▶ **Given exercise**
State how many lines of the records contain the string "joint", and give no other information.

▶ **Entries shown**
::::::

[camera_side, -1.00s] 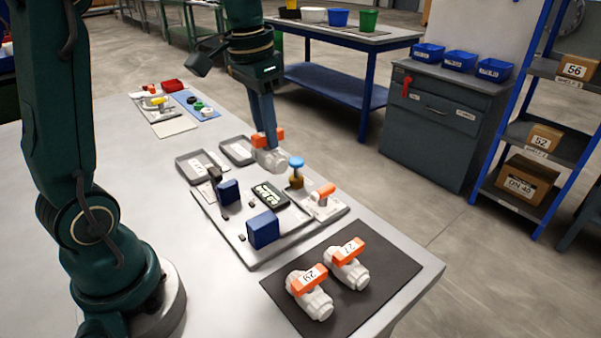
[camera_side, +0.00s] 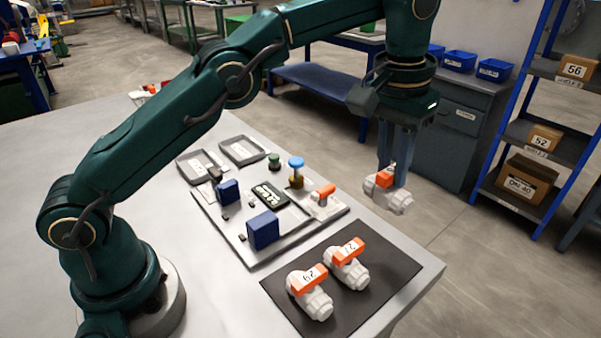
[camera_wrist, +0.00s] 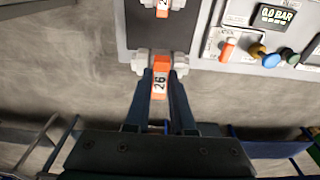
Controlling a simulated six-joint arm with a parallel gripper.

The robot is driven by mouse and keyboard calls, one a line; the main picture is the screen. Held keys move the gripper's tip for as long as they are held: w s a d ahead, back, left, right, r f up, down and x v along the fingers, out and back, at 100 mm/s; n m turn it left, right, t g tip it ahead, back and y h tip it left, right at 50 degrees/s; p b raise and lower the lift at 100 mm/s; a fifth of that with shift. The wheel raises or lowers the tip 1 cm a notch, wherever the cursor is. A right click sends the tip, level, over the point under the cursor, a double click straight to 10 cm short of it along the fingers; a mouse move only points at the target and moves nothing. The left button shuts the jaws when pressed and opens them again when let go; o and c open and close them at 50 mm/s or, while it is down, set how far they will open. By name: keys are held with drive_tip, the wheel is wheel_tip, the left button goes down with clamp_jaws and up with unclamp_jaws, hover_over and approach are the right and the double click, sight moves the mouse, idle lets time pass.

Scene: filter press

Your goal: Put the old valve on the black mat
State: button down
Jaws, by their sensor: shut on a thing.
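My gripper (camera_side: 391,178) is shut on a white valve (camera_side: 396,203) with an orange handle. In the wrist view the held valve's handle (camera_wrist: 159,84) reads 26, and the fingers close on it from both sides. The side view shows the valve held in the air, appearing past the table's right edge. The black mat (camera_side: 407,268) lies at the table's front right corner. Two similar white valves with orange handles stand on it, one marked 27 (camera_side: 347,265) and one marked 29 (camera_side: 309,291). In the wrist view part of the mat (camera_wrist: 140,25) shows above the held valve.
Left of the mat is a test plate (camera_side: 238,243) with blue blocks (camera_side: 263,230), a display (camera_side: 269,194), a blue-topped knob (camera_side: 296,162) and an orange-handled valve (camera_side: 323,194). Two grey trays (camera_side: 243,150) lie behind. The mat's right part is free.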

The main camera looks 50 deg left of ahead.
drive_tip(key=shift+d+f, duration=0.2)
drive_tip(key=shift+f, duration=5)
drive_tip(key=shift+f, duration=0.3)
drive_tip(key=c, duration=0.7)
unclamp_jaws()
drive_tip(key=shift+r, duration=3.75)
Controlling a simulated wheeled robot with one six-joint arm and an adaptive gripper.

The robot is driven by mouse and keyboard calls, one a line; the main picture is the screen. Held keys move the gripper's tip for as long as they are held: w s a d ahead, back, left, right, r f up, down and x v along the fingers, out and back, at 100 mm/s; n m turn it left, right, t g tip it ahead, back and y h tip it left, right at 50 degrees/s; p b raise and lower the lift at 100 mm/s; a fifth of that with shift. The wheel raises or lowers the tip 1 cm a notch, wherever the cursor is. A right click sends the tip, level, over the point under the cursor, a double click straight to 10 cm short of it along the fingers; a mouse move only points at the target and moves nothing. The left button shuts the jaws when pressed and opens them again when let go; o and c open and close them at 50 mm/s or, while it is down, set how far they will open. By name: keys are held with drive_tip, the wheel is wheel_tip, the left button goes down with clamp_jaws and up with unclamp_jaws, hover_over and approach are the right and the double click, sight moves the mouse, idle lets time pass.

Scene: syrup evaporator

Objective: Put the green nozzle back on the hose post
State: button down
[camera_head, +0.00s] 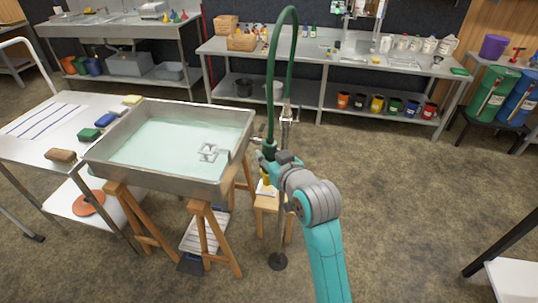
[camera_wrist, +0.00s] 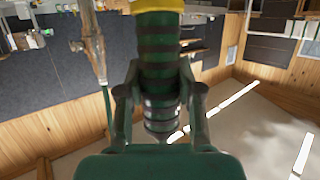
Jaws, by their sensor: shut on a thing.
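My gripper (camera_head: 269,152) is shut on the green nozzle (camera_wrist: 160,48), beside the right edge of the metal pan. The nozzle's green body with dark bands lies between my fingers in the wrist view, with a yellow collar at one end. In the head view my gripper mostly hides the nozzle. The hose post (camera_head: 280,236) is a thin metal pole on a round dark foot, just right of and partly behind my gripper. Its upper fitting also shows in the wrist view (camera_wrist: 92,45), apart from the nozzle. A green hose (camera_head: 271,85) arches high above both.
The wide metal pan (camera_head: 215,186) with pale liquid stands on wooden trestles at left. A wooden stool (camera_head: 266,207) is below my gripper. A side table (camera_head: 38,147) holds several coloured blocks. Workbenches line the back. The floor at right is mostly clear.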

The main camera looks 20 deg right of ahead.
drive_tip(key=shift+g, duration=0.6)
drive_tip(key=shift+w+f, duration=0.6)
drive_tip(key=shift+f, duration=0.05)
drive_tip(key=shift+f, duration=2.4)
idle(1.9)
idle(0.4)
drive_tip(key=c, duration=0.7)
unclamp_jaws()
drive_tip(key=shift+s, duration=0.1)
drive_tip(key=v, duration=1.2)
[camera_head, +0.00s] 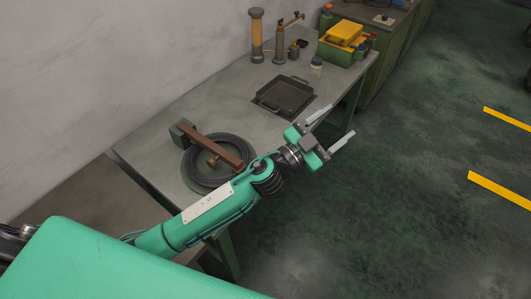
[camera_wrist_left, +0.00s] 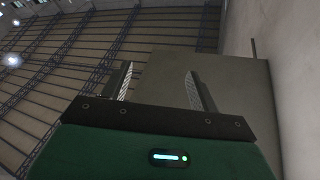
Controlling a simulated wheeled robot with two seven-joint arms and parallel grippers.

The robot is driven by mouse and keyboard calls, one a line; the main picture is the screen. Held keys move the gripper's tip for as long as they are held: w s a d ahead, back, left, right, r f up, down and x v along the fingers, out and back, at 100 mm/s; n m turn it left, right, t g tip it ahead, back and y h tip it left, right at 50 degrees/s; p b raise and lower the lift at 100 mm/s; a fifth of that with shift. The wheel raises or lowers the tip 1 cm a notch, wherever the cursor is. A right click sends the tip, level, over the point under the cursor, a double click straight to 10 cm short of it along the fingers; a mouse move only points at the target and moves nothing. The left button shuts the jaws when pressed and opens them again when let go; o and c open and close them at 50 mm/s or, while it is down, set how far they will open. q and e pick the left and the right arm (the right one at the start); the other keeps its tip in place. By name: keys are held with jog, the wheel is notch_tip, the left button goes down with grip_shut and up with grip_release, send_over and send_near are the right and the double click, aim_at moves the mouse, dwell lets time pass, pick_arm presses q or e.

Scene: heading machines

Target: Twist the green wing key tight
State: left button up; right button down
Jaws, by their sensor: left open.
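I cannot make out a green wing key in either view. My left gripper (camera_head: 331,128) is open and empty, held past the right side of the bench top, with its two fingers spread and pointing right and up. In the left wrist view the open fingers (camera_wrist_left: 158,72) have nothing between them. My right gripper is not in view.
The grey bench (camera_head: 210,100) runs along the wall. It holds a dark tray (camera_head: 284,96), a tan cylinder (camera_head: 256,40), a post with a lever (camera_head: 279,46), a jar (camera_head: 316,67) and a green crate (camera_head: 342,53) with a yellow box (camera_head: 344,33). Open floor lies right.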

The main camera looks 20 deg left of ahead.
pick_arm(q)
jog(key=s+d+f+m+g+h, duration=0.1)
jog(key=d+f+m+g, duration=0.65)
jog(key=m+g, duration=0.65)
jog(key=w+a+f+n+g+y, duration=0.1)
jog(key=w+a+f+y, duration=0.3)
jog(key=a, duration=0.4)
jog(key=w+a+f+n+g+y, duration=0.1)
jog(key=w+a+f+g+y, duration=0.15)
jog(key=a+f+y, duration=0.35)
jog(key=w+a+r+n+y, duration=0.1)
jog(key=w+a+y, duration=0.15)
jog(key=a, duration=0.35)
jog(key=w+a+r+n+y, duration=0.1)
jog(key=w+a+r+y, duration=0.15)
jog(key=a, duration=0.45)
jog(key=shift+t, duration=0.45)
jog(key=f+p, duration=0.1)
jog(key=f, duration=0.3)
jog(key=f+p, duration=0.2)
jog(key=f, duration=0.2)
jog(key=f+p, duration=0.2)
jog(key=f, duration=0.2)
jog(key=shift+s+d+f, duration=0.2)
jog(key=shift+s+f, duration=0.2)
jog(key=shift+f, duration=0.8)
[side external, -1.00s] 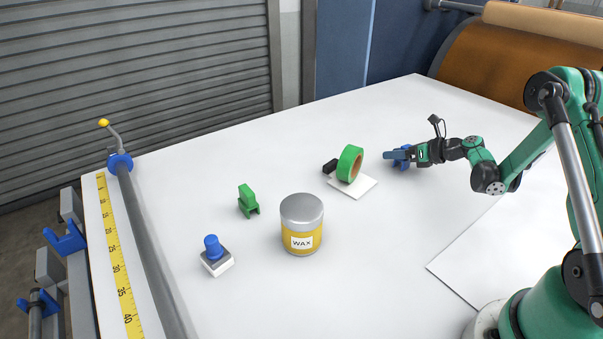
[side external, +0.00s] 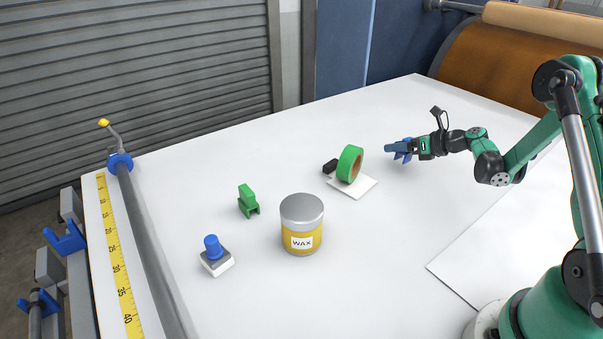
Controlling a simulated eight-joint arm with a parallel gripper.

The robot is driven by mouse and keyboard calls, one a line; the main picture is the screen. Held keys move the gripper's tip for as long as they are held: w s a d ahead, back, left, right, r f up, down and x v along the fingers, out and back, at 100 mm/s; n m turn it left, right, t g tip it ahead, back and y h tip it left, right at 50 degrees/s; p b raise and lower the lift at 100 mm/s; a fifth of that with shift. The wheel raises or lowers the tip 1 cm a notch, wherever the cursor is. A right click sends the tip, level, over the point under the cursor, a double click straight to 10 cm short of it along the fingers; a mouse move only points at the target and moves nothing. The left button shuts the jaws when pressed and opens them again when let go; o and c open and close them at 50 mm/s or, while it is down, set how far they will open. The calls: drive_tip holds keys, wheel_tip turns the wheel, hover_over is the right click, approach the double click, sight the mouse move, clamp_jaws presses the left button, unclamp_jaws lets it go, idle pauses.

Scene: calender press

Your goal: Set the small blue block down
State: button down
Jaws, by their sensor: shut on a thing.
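The small blue block (side external: 407,158) is at my gripper's fingertips, toward the back right of the white table (side external: 370,265). My gripper (side external: 401,148) is shut on it, with the fingers pointing left. The fingers partly cover the block. The block appears a little above the table, but the exact gap is hard to tell from this view.
Left of my gripper, a green tape roll (side external: 350,164) stands by a white card (side external: 362,190) and a black block (side external: 330,166).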

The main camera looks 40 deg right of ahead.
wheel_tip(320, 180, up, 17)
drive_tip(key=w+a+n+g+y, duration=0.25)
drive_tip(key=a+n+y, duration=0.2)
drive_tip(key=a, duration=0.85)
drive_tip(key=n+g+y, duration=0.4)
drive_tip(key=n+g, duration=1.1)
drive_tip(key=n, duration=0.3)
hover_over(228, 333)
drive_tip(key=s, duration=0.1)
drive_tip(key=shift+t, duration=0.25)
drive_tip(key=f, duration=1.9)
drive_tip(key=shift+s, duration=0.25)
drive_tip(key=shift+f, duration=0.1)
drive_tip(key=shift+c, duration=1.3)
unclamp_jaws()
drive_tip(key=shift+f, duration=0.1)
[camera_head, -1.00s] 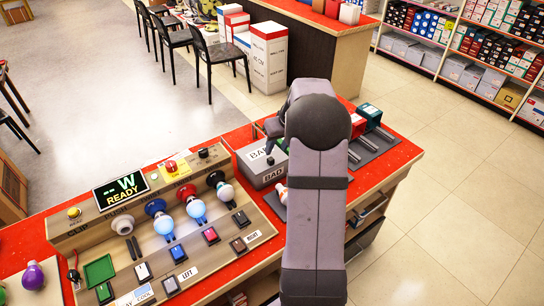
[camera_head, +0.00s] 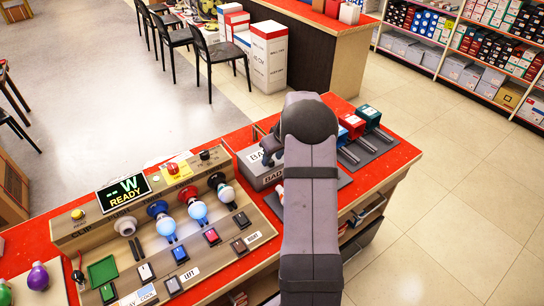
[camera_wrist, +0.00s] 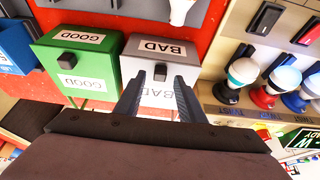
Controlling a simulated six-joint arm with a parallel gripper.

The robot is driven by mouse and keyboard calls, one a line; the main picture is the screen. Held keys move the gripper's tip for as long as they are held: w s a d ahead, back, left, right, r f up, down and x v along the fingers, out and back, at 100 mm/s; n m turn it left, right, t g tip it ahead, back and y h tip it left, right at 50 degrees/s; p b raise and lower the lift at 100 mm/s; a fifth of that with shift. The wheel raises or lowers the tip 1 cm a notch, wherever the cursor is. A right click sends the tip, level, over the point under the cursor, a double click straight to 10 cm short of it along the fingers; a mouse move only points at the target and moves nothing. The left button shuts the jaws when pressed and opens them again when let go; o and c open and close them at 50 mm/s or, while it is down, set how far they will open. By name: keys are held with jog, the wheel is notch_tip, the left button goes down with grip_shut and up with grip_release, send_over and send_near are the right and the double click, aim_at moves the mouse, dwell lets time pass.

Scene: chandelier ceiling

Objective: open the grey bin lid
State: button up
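The grey bin (camera_wrist: 136,62) has a "BAD" label and a small black knob (camera_wrist: 160,72) on it. In the wrist view the lid looks shut. In the head view the grey bin (camera_head: 246,165) stands on the red counter, partly hidden by my arm. My gripper (camera_wrist: 159,78) is open, with its two fingers apart and pointing at the grey bin. The knob shows between the fingertips. I cannot tell whether the fingers touch it. In the head view my gripper (camera_head: 269,147) shows only in part, beside my arm over the bin.
A green bin (camera_wrist: 105,72) labelled "GOOD" stands right beside the grey bin. A panel (camera_head: 150,250) with several bulbs and switches is to the left in the head view. Red (camera_head: 353,126) and green (camera_head: 369,114) boxes stand on a dark rack behind my arm.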

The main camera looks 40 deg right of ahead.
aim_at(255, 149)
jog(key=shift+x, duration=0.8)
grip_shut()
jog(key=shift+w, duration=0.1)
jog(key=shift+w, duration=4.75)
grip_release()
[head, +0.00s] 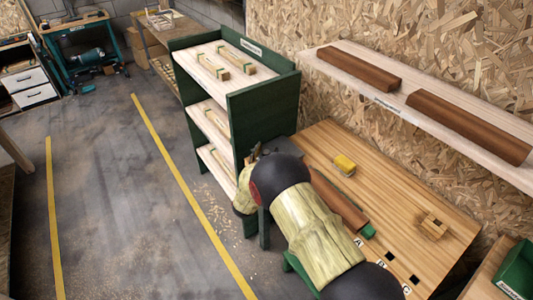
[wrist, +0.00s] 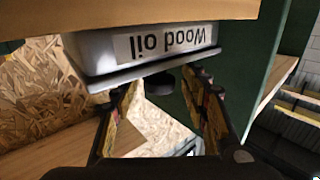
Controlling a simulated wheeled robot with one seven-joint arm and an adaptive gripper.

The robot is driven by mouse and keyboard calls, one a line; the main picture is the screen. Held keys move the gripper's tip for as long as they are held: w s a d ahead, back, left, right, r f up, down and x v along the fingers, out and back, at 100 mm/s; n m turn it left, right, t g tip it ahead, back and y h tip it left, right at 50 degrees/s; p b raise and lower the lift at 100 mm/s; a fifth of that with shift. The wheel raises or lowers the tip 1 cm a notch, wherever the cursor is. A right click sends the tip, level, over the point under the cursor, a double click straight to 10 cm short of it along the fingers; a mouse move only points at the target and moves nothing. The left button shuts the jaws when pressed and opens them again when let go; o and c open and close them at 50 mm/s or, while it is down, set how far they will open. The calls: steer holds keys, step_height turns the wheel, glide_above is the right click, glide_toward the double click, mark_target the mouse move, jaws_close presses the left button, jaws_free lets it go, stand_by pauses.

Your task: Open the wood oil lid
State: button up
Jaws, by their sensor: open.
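A pale grey box with a white "Wood oil" label (wrist: 165,40) shows upside down in the wrist view, against a wooden board at the top of that picture. Its grey lid (wrist: 150,68) runs along the box's lower edge in the picture. A dark round knob (wrist: 160,83) stands out from the lid. My gripper (wrist: 164,84) is open, with one finger on each side of the knob; I cannot see contact. In the head view my arm hides most of the gripper, and I cannot make out the box there.
A green shelf unit (head: 262,112) with pale wooden shelves stands beside my arm. A workbench (head: 390,195) to its right holds a yellow block (head: 344,164) and a small wooden piece (head: 433,227). A wall shelf (head: 345,82) carries brown boards. The floor (head: 110,200) at left is clear.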

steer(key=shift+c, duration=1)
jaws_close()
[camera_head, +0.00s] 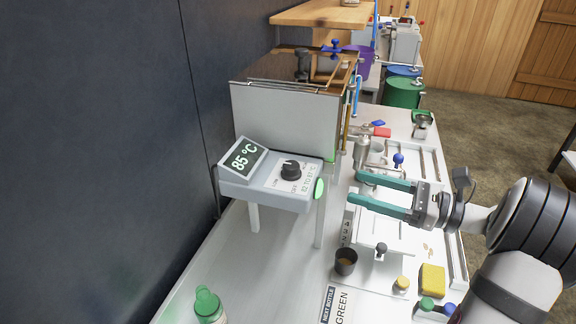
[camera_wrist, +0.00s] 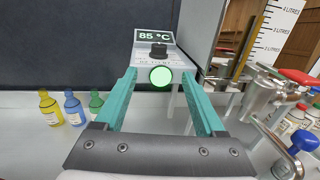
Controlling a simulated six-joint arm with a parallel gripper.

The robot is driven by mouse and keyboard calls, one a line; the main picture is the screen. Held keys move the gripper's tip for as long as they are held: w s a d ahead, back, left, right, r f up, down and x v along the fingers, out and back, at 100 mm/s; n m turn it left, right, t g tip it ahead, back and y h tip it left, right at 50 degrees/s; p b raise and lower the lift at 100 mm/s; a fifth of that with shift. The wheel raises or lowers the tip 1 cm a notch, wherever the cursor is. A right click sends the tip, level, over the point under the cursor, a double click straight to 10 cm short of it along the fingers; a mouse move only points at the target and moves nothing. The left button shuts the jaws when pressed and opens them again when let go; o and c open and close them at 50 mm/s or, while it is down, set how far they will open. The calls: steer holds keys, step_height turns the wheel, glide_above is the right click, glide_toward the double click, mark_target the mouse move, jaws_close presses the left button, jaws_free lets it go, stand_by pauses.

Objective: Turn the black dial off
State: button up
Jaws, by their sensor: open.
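The black dial (camera_head: 291,170) sits on top of a grey control box (camera_head: 262,197) on legs, with LOW and OFF marks beside it. The box's display (camera_head: 243,157) reads 85 °C. A round green light or button (camera_head: 319,189) is on the box's side facing my gripper. In the wrist view the dial (camera_wrist: 158,50) shows above the lit green disc (camera_wrist: 160,77), between my fingers. My gripper (camera_head: 352,186) has teal fingers, open and empty, to the right of the box and apart from it. Which mark the dial points to is hard to tell.
A metal evaporator tank (camera_head: 285,121) stands behind the box. A valve with a red handle (camera_head: 381,131) is near my gripper. A dark cup (camera_head: 346,262), yellow sponge (camera_head: 432,279) and green-capped bottle (camera_head: 208,306) stand on the white table. Coloured bottles (camera_wrist: 72,107) stand at left in the wrist view.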

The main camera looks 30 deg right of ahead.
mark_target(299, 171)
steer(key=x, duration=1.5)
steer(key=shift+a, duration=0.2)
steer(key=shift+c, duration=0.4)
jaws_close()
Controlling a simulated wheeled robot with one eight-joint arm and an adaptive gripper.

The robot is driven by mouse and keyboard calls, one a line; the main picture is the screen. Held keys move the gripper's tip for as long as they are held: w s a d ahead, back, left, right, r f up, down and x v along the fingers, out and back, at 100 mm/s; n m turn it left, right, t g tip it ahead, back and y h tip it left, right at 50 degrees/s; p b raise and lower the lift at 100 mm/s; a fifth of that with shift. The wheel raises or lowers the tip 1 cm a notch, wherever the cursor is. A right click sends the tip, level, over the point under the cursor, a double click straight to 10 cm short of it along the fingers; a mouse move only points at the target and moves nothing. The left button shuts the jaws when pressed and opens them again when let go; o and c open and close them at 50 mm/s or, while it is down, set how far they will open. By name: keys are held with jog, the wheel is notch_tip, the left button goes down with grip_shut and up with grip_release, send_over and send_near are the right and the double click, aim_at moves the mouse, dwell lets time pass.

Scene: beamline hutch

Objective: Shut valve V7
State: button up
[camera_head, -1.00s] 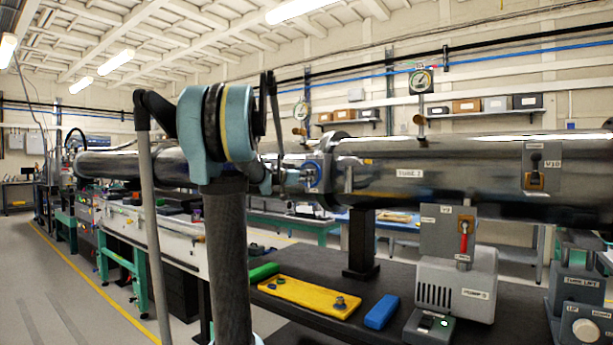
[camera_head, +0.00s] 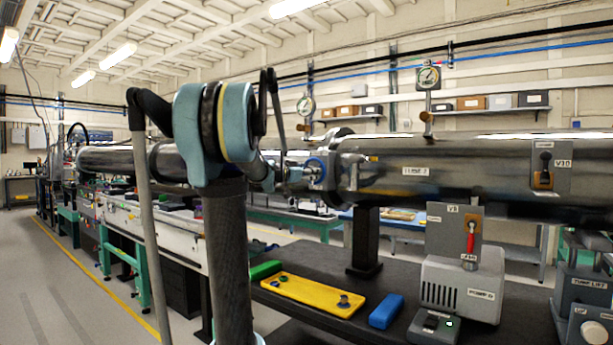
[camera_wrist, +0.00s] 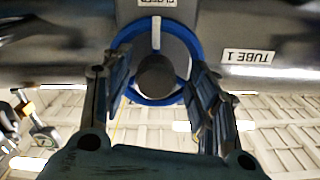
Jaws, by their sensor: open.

::::::

▶ **Response to the exercise**
8